Isabel Costa e Rita Morais escrevem, depois de verem “Ricardo III”, encenado por Marco Paiva, no dia 14/06/2025 no Centro Cultural Vila Flor, Guimarães.

Isabel Costa

Querida Rita, 

Começo por te escrever a pensar no que me fez sentir este espectáculo. 

O “Ricardo III” é a história de um déspota, um louco sem ética, e isso fez-me pensar na quantidade de figuras destas que temos à nossa volta. Esta figura era, até há bem pouco tempo, apenas uma referência histórica ou até ficção. Entretanto, materializou-se no nosso mundo. Isto faz-me pensar que não há nada de original na realidade a que assistimos, já nos foi contada de muitas formas.

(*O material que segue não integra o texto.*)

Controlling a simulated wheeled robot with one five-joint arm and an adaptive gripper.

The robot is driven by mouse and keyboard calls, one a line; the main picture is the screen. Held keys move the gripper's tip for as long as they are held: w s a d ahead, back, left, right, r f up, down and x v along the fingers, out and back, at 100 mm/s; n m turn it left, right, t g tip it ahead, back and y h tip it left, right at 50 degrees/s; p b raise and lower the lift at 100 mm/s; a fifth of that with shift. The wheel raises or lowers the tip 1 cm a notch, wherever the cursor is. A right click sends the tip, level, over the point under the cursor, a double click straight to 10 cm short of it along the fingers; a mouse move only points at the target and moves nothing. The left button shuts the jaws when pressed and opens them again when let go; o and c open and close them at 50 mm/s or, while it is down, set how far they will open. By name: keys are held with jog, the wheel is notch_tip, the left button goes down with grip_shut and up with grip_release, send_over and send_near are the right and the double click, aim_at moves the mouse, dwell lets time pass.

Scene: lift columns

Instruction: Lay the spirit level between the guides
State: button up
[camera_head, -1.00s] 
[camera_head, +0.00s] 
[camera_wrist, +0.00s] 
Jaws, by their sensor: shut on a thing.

O espectáculo deixou-me com uma sensação de espelho em relação à realidade. Enquanto humanidade temos presenciado o nível de absurdo da peça, com novos contornos mas, ainda assim, o mesmo.  

Muitas vezes tenho vontade de escapar a esta realidade e encontrar outra coisa. Um escape para a cabeça. Ao mesmo tempo, senti que a experiência de ir assistir a este espectáculo era ela própria o escape de que precisava. Como era um espectáculo em Língua Gestual Portuguesa e Espanhola, abriram-se outros espaços poéticos através do gesto e do movimento para a compreensão do mundo que me acalmaram e resgataram. Como se no meio de tudo aquilo surgisse outra narrativa, de outra ordem. Também me resgatou a conversa a que assisti antes do espectáculo, em que se falou sobre voltar a ter um sonho colectivo. Senti-me bem nessa conversa, acompanhada. Eu sonho muito com o futuro e as coisas em que penso são bastante concretas, por isso acredito mesmo no sonho colectivo que é o estado social, a cultura como um direito e uma democracia fortalecida.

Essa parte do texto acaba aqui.